Ciertamente el totalitarismo invertido, a diferencia del nazismo que hizo la vida incierta a los ricos y privilegiados al proporcionar programas sociales para la clase trabajadora y los pobres, explota a las clases necesitadas, reduciendo o debilitando los programas de salud y los servicios sociales, así como reglamentando la educación de masas para lograr una fuerza laboral insegura amenazada por la importación de trabajadores de bajos salarios. Así pues, el empleo precarizado en una economía de alta tecnología, volátil y globalizada, la reducción de personal, la falta de defensa sindical, las habilidades rápidamente desactualizadas, la transferencia de empleos al exterior, todo esto crea una economía de miedo mediatizado por un sistema de control eminentemente racional cuyo poder se alimenta de la incertidumbre. Y el resultado es una ciudadanía que se encuentra en un continuo estado de preocupación y zozobra que, sometida al impulso descontrolado de aspiraciones competitivas, origina un anhelo de estabilidad política en lugar de compromiso cívico, de protección en lugar de participación política (Hobbes dixit). Consecuentemente, la ciudadanía permanece pasiva fuera de la participación en el poder, invitada a tener opiniones, se le permite votar y, una vez finalizado el carrusel electoral, las corporaciones y sus grupos de presión vuelven a la tarea de gobernar olvidándose de esos ciudadanos. El estado corporativo, legitimado por las elecciones que controla, reescribe y distorsiona la legislación que antaño protegió la democracia con el fin de abolirla. Y así, los derechos básicos son revocados por mandato judicial y legislativo, quienes, al servicio del poder corporativo, reinterpretan las leyes para despojarlas de su significado original con el fin de fortalecer el control corporativo y abolir su supervisión. Los medios de comunicación social y las élites, especialmente los intelectuales, académicos e investigadores, comprados e integrados perfectamente en el sistema, fomentan, si cabe más, la despolitización de la ciudadanía y la uniformización de la opinión pública, lo que hace irrelevante la disidencia política que, tachada de antisistema, ultraizquierdista, extremista, terrorista, es completamente ignorada.

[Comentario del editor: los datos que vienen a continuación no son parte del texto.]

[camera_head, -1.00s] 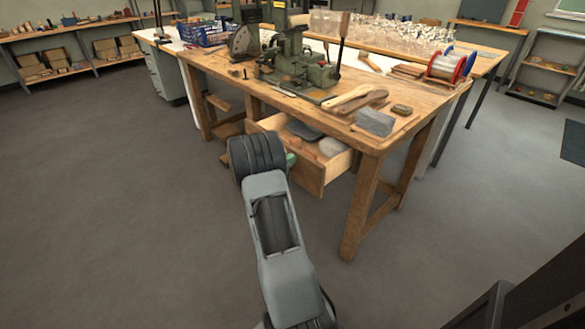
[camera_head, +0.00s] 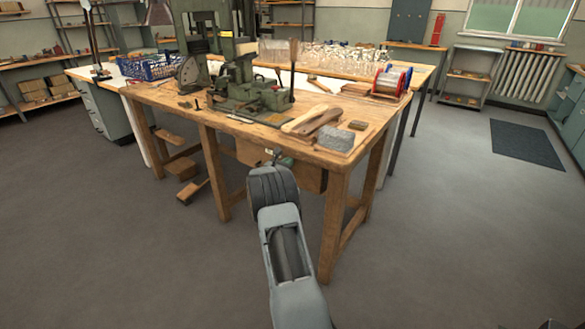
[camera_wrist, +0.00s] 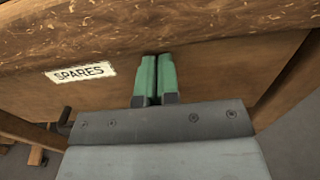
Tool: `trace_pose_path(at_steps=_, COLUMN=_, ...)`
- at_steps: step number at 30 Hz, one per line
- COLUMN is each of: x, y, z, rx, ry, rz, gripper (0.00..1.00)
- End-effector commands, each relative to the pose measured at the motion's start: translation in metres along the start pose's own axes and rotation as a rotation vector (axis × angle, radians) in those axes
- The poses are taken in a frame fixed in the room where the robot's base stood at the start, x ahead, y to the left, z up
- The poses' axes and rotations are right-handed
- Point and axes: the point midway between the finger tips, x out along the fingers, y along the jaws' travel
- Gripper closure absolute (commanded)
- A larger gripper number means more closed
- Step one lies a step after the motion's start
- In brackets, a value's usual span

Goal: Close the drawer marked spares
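The wooden drawer marked spares (camera_head: 312,179) sits under the top of the workbench (camera_head: 190,104). Its inside no longer shows, and its front is close under the bench edge; I cannot tell if a small gap is left. In the wrist view the drawer front (camera_wrist: 225,75) carries a white label reading SPARES (camera_wrist: 80,73). A dark handle (camera_wrist: 65,121) shows at its lower left, partly hidden. My gripper (camera_wrist: 157,62) has its two green fingers together, empty, pointing at the front right of the label. They look at or very near the wood. My gripper (camera_head: 283,158) is partly hidden behind my wrist in the head view.
A green machine (camera_head: 255,95), wooden brushes (camera_head: 312,120) and a grey block (camera_head: 337,137) stand on the bench above. A bench leg (camera_head: 333,225) is right of my arm. The floor (camera_head: 440,230) to the right is clear.

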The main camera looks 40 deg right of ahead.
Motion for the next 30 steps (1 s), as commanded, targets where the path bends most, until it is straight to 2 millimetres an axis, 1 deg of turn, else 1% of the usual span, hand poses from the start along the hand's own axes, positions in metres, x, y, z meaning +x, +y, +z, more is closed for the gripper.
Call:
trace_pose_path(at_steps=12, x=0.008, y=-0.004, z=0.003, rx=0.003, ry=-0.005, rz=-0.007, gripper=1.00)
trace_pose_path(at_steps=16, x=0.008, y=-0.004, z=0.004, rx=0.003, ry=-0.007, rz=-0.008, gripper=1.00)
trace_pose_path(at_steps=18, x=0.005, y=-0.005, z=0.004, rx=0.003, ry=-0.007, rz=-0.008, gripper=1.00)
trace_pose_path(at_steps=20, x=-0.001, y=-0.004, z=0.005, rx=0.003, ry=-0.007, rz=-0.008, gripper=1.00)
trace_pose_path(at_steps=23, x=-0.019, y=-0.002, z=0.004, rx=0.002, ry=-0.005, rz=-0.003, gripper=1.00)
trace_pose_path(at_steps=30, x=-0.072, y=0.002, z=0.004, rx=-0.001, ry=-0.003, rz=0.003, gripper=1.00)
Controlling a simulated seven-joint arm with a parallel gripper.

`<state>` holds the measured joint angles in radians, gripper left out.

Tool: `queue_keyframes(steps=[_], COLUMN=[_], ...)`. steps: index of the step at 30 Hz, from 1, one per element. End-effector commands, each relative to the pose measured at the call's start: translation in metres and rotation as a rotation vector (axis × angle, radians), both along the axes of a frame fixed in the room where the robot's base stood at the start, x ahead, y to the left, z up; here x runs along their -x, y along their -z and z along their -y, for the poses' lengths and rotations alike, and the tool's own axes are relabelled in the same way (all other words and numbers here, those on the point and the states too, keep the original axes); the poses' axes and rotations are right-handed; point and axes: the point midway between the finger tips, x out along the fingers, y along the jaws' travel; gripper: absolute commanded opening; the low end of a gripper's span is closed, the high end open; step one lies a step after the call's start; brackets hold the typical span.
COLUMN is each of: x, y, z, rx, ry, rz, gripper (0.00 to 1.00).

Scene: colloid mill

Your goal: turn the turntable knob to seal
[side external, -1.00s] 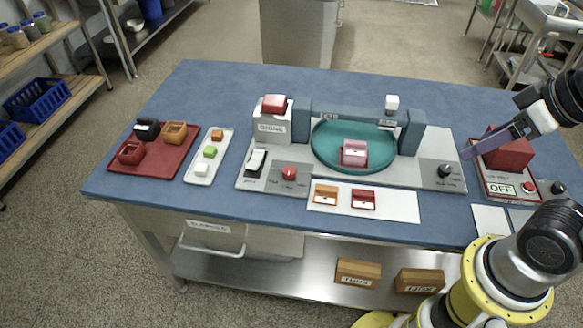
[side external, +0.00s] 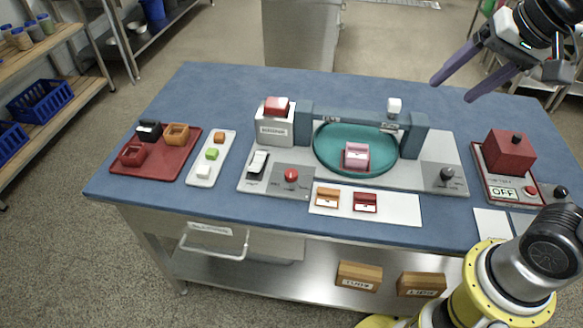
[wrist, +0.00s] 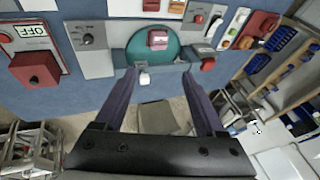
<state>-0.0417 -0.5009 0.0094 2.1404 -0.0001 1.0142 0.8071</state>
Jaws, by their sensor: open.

El totalitarismo invertido es un “espectro” que sigue el desarrollo de una “democracia administrada” con dos ejes principales. Por un lado, el gobierno se asimila cada vez más a los modos de una corporación empresarial que, en contra del ideal republicano clásico del servicio público desinteresado, se vuelve más elitista y favorecedor de los gerentes que reclaman experiencia en el manejo de la nación para obtener el máximo beneficio. En otras palabras, se trata de una “revolución corporativa” en política, una “fusión” entre capitalismo y democracia, cuyos resultados son una depreciación de la democracia en cuanto representación y rendición de cuentas ante el pueblo, una “cultura antipolítica de competencia más que de cooperación”, un agresivo programa de privatización. Por otro lado, aun cuando las formas básicas de autogobierno popular se mantienen, su contenido está vacío ya que progresivamente mayores espacios del estado se subordinan a las maquinaciones de intereses de cabildeo corporativo, desalentando a las personas a ejercer una acción democrática real y participativa, lo que promueve una creciente “lasitud cívica” y una “democracia sin ciudadanos” en la que la soberanía popular se reduce a la “soberanía del consumidor”. En suma, el totalitarismo invertido no gira en torno a un demagogo o un líder carismático, sino que se refiere a centros corporativos generalmente anónimos. No desacredita abiertamente la democracia, más bien rinde homenaje al ideal democrático y a la Constitución, a las libertades civiles, a la libertad de prensa y a la independencia del poder judicial, rinde lealtad externa a la fachada de la política electoral, a su iconografía, a las tradiciones y al lenguaje del patriotismo, pero al mismo tiempo subvierte las instituciones democráticas. Lo cierto es que el totalitarismo invertido, arteramente, profesa ser lo contrario de lo que de hecho es, y renunciando a su verdadera identidad confía en que sus desviaciones se normalizarán como “cambio de progreso”.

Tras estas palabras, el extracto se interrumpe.